> [DATA LINES]:
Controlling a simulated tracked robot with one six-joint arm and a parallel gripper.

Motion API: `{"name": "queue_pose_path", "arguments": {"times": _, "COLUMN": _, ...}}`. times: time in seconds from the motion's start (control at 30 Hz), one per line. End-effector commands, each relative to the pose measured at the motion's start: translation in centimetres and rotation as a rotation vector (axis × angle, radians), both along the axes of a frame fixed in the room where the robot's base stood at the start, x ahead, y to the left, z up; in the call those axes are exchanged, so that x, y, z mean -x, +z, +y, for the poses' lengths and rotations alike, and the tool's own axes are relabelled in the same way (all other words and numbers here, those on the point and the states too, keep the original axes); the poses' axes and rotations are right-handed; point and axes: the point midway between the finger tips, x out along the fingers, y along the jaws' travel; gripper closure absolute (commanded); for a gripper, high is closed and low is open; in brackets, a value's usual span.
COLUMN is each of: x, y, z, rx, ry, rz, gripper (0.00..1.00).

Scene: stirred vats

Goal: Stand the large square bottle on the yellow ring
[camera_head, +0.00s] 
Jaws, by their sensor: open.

> [EXERCISE TASK]:
Write out every line exactly as it stands.

> [FULL OUTPUT]:
Controlling a simulated tracked robot with one six-joint arm and a parallel gripper.

Motion API: `{"name": "queue_pose_path", "arguments": {"times": _, "COLUMN": _, ...}}`. times: time in seconds from the motion's start (control at 30 Hz), one per line. End-effector commands, each relative to the pose measured at the motion's start: translation in centimetres and rotation as a rotation vector (axis × angle, radians), both along the axes of a frame fixed in the room where the robot's base stood at the start, x ahead, y to the left, z up; in the call those axes are exchanged, so that x, y, z mean -x, +z, +y, for the poses' lengths and rotations alike, and the tool's own axes are relabelled in the same way (all other words and numbers here, those on the point and the states too, keep the original axes); the poses' axes and rotations are right-handed; point and axes: the point midway between the finger tips, x out along the fingers, y along the jaws' travel; gripper closure absolute (commanded); for a gripper, high is closed and low is open; in brackets, a value's usual span.
COLUMN is each of: x, y, z, rx, ry, rz, gripper (0.00..1.00).

Scene: stirred vats

Goal: Stand the large square bottle on the yellow ring
[camera_head, +0.00s] 
Jaws, by their sensor: open.

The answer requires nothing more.